RCTMA has been at the forefront of developing Rio Tinto’s autonomous drill technology: equipment that allows for one operator to remotely control four drills, for example, from anywhere in the world. Early reports have shown that, within less than a year, Rio Tinto’s automatic drilling system has created “significant improvement in labour productivity” in the Pilbara; the region of Western Australia from which Rio Tinto has extracted five billion tonnes of iron ore in less than 50 years.
This is accompanied by developments in automated transportation. According to a Rio Tinto report released last week, 20 per cent of the mining company’s trucks in the Pilbara are now self-driving vehicles. Despite its short lifespan, the transition to automation is already paying off for the mining company. Advantages of automation include enhanced predictability and efficiency: machines that can work for 24 hours straight don’t need to stop for bathroom breaks or shift swaps, nor do they fluctuate in their performance. Last year, each of these automated trucks operated 1,000 hours more than their man-driven counterparts, and at a 15 per cent lower cost. This is a significant saving, as haulage is a mine’s largest operational cost by far.
Rio Tinto’s rail network is also on its way to becoming fully automated: named the ‘AutoHaul’ system, driverless trains can operate continuously without shift changes, driving almost 10km/h faster than manned trains and running at double the frequency. “Once the system knows how to drive perfectly, it drives perfectly every time,” according to Chris Salisbury, chief executive of Rio Tinto’s Iron Ore group. It is intended that the autonomous hauling system will be fully implemented by the end of next year.
‘Jobs and growth’
Of course, when machines can do the jobs of humans, a company needs fewer workers, and the rigour with which Rio Tinto is pursuing its ‘innovation’ agenda shows no sign of dissipating. “We’re going to continue as aggressively as possible down this path,” said Rob Atkinson, who leads productivity efforts at Rio Tinto, in an interview with the Technology Review late last year.

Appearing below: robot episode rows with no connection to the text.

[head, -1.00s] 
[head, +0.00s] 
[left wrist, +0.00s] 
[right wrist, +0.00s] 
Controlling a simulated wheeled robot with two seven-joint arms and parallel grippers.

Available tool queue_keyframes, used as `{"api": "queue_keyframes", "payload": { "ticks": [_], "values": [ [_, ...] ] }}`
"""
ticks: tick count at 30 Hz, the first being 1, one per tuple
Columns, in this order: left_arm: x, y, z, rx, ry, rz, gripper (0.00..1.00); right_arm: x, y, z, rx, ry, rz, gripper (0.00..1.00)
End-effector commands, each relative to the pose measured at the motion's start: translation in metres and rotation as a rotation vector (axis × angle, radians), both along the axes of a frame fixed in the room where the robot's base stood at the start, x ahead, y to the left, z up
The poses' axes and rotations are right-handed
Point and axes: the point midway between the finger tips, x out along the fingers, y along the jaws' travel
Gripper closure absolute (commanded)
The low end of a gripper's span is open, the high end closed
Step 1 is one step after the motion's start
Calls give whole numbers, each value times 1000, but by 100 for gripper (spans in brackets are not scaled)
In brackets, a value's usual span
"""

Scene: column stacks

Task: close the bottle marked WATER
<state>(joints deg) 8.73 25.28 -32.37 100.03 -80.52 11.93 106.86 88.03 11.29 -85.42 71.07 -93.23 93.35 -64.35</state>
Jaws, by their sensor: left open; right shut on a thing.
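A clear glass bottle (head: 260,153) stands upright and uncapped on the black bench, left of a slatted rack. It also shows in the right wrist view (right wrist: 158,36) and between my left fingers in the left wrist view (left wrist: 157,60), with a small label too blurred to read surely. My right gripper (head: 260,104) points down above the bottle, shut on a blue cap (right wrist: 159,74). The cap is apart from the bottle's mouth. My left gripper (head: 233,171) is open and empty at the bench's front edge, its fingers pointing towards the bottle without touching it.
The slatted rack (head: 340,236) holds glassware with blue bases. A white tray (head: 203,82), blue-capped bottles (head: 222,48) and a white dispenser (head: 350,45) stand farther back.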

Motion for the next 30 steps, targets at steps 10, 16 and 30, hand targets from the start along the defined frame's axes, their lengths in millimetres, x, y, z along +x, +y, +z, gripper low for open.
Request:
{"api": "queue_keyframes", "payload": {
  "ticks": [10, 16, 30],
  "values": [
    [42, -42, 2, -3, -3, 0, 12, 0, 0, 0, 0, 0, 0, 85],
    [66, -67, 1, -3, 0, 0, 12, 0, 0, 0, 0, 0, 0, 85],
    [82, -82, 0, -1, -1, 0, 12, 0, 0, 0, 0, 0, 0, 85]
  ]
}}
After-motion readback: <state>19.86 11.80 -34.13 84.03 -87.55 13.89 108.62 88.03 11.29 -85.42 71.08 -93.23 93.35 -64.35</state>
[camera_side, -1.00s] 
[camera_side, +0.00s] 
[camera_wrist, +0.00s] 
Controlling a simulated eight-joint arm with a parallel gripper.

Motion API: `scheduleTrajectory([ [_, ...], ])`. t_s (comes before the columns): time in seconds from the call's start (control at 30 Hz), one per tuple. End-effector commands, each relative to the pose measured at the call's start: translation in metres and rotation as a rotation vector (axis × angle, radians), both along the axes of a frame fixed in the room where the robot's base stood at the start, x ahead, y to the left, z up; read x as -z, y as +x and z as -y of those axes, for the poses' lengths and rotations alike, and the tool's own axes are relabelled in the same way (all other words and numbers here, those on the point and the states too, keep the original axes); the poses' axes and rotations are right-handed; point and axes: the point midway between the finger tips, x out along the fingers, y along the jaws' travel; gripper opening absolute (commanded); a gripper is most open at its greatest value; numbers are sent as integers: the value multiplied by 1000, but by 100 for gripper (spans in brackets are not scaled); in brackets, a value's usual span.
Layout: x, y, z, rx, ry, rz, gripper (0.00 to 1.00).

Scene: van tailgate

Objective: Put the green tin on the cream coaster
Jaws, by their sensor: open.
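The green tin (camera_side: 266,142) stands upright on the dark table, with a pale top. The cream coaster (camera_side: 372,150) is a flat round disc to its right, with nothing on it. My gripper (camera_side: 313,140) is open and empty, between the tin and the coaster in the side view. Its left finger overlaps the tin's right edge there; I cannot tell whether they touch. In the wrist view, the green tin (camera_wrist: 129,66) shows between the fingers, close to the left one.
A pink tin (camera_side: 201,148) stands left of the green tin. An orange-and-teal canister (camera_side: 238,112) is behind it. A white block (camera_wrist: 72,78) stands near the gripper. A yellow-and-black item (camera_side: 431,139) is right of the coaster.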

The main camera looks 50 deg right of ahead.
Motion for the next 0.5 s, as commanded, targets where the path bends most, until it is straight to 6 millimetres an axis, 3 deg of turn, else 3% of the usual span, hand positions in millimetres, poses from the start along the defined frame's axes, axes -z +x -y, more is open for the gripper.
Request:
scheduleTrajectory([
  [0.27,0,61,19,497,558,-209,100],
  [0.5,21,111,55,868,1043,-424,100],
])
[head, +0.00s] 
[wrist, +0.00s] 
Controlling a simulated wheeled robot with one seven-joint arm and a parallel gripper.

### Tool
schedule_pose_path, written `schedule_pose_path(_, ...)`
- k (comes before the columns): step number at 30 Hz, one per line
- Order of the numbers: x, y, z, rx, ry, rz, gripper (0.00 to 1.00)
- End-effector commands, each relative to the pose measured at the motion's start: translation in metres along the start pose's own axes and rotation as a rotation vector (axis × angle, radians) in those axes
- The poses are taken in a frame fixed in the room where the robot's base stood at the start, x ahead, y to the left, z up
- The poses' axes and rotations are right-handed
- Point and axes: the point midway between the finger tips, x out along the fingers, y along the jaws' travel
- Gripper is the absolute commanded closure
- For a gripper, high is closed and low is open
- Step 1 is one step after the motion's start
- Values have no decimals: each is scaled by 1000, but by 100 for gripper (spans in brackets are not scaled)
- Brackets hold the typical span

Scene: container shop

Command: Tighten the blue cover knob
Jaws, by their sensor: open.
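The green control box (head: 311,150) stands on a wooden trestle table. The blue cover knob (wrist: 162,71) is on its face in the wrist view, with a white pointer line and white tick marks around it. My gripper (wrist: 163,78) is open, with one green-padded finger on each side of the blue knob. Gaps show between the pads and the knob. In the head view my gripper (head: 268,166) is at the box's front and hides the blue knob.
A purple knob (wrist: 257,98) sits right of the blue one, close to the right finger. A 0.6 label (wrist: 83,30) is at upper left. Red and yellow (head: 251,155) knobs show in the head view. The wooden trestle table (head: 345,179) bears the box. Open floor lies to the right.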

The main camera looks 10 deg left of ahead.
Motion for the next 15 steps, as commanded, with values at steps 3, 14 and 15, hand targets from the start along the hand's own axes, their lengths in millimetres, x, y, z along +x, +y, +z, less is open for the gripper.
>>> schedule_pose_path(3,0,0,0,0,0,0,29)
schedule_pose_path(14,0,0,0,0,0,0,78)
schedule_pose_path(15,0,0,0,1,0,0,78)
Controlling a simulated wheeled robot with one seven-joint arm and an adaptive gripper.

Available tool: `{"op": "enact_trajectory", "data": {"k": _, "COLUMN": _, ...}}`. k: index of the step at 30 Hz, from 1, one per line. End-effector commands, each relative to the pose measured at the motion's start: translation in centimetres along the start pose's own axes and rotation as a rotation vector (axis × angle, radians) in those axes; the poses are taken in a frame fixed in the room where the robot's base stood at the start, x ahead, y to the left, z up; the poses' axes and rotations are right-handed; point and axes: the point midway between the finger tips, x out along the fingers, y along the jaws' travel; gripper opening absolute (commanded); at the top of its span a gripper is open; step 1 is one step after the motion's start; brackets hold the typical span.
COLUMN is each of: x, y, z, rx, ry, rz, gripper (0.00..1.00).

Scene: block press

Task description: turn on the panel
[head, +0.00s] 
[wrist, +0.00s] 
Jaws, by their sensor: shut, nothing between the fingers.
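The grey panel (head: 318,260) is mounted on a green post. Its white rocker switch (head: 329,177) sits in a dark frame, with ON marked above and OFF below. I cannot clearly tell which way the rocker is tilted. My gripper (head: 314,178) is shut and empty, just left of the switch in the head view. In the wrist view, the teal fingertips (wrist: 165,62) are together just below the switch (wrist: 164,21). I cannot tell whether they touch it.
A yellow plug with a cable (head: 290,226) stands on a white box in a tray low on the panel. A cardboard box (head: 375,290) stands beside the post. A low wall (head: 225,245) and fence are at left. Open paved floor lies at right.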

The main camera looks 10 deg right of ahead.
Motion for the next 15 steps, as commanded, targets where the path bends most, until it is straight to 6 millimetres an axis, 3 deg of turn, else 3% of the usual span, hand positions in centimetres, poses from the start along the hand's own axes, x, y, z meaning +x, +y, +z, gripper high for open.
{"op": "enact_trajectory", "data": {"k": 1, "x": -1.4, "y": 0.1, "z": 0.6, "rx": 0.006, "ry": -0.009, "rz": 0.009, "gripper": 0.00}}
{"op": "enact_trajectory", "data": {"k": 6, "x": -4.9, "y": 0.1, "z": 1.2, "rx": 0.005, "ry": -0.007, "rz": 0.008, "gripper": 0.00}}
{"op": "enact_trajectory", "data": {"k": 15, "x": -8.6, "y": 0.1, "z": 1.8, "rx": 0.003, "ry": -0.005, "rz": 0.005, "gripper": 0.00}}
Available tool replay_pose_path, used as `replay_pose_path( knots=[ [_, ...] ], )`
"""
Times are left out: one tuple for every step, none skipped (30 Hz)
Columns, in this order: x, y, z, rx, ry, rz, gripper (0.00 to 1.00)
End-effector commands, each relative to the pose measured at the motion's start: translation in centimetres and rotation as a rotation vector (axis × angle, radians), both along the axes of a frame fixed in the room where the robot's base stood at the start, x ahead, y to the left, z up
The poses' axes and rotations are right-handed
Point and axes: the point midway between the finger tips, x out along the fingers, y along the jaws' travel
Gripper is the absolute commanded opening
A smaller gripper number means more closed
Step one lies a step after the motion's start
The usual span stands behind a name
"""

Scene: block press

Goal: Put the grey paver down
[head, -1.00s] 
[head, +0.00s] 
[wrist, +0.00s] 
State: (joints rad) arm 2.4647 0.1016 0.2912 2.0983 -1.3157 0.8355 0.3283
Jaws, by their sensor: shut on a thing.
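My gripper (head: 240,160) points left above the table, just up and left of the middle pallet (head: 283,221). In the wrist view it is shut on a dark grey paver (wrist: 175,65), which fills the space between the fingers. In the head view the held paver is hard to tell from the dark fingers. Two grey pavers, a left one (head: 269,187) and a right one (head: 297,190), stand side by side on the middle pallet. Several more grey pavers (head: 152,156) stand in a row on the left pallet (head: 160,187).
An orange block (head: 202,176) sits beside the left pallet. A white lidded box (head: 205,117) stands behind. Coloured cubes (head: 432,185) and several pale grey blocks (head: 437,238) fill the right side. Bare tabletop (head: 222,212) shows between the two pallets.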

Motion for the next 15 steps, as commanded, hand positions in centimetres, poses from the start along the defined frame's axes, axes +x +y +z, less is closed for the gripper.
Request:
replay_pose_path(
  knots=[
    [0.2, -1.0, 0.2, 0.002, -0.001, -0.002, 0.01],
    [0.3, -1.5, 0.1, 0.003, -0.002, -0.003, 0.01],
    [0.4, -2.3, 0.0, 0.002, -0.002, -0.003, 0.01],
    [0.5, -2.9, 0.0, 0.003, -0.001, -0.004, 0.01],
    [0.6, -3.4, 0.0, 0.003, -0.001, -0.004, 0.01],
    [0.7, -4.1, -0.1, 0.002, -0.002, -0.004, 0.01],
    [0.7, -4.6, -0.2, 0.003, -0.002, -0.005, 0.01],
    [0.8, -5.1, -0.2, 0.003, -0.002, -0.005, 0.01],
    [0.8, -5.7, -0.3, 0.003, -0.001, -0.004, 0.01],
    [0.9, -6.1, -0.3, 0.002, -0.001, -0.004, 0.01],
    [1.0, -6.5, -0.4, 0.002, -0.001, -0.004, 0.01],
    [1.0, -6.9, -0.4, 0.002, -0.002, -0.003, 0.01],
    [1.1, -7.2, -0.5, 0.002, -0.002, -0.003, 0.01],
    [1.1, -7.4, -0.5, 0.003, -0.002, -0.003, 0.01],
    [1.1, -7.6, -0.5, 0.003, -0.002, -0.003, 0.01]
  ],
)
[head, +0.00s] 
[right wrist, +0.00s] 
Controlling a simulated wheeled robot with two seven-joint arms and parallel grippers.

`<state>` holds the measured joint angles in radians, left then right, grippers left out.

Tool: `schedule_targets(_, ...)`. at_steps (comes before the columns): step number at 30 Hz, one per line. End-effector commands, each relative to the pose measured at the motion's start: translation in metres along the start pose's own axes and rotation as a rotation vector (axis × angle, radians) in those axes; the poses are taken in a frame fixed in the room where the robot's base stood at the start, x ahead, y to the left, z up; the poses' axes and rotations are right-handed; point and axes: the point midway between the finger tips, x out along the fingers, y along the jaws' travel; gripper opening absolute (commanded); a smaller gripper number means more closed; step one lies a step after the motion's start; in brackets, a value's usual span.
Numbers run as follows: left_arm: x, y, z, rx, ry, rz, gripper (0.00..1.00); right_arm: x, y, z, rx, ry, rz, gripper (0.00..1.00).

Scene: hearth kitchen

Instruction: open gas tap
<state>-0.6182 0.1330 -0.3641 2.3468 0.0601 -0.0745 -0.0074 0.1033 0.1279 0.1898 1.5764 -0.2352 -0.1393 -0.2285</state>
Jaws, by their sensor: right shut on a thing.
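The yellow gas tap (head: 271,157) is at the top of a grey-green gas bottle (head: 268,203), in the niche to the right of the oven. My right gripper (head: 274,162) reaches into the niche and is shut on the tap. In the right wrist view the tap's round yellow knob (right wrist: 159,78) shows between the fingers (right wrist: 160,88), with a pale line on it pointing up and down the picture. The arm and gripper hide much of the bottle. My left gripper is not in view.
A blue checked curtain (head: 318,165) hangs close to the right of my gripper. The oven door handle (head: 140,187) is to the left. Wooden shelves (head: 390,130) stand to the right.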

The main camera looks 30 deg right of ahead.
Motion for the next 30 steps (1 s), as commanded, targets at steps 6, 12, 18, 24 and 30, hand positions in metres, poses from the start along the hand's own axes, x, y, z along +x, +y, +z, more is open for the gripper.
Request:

In the same interview, Tom Simonite wrote that “Rio Tinto intends its automated operations in Australia to preview a more efficient future for all its mines — one that will also reduce the need for human miners”. Indeed, a recent report stated that “entire mines have been designed and built around automated systems so as to minimise the human presence.”
These developments are not confined to Rio Tinto either: there is evidence that the technology has wider applicability. BHP Billiton is also using automated trucks and drills on its Australian iron ore mines, and Canada’s largest oil company, Suncor, has begun to use driverless trucks on Canadian oil sands. It is foreseeable that developments in the technology will have a great impact upon the entire sector, including employment.
A key way that mining activity on Australian soil is justified and made palatable to an increasingly skeptical public is through the promise of jobs. The new Adani coalmine is being sold to the public almost exclusively on the prospect of supposed new jobs. Given that automation in mining is burgeoning, however, rhetoric that espouses the virtue of new mines because of the consequent employment creation should be carefully scrutinised — for how long will these jobs exist when cheaper and more “productive” alternatives are being “aggressively” pursued?
Even so, according to Richard Dennis of the Australia Institute, mining companies often use economic modeling and claims of job creation to recruit community support. “Mining isn’t the only industry that can create ‘indirect jobs’,” he writes. “It’s just the only industry that spends millions of dollars each year paying economists to estimate such ‘benefits’, and millions more spruiking them to the media.”
Moreover, as these companies look to maximise their profits on the back of increased productivity facilitated by automation and research partnerships with the University, it is worth considering where this money goes. Last month, Reserve Bank of Australia deputy governor Guy Debelle warned that a significant portion of super profits generated by mining giants like Rio Tinto and BHP were likely to flow offshore in the form of dividend payments.
In this context, questioning the University’s multimillion-dollar relationship with one of the world’s mining giants seems appropriate. “We would not have been able to achieve these productivity gains without collaboration,” according to Rio Tinto’s former technology and innovation chief Greg Lilleyman. As its partnership with the University is due to round up after the next two years, will the University continue to play an essential role in lining Rio Tinto’s pockets? Demands for divestment from mining have mounted over the past decade, but the call of cash may well remain too lucrative.
June 14: This article has been updated from its print version to include recent information that predicted productivity gains would generate US$5billion in free cash flow by 2021.